• Collected material
^^^^^^^^^^^^^^^^

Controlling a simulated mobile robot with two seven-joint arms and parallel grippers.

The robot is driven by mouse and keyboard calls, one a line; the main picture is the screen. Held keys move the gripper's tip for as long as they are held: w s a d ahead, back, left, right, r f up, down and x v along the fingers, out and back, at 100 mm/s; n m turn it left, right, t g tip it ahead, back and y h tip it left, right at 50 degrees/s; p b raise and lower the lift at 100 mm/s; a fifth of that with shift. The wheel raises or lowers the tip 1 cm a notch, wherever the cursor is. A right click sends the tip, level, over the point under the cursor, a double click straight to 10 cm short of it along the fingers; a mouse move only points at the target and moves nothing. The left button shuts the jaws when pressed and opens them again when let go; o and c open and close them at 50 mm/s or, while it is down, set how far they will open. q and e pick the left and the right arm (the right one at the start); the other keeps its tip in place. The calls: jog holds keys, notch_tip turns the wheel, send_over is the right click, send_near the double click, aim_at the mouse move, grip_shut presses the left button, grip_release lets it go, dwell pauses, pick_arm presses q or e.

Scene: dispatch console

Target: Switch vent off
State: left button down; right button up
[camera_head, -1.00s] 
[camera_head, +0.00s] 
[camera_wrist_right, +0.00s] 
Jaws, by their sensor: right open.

^^^^^^^^^^^^^^^^

Extract every line from the one with "State: left button down; right button up" down to the final line above, both included, exactly as written.

• Complete output
State: left button down; right button up
[camera_head, -1.00s] 
[camera_head, +0.00s] 
[camera_wrist_right, +0.00s] 
Jaws, by their sensor: right open.

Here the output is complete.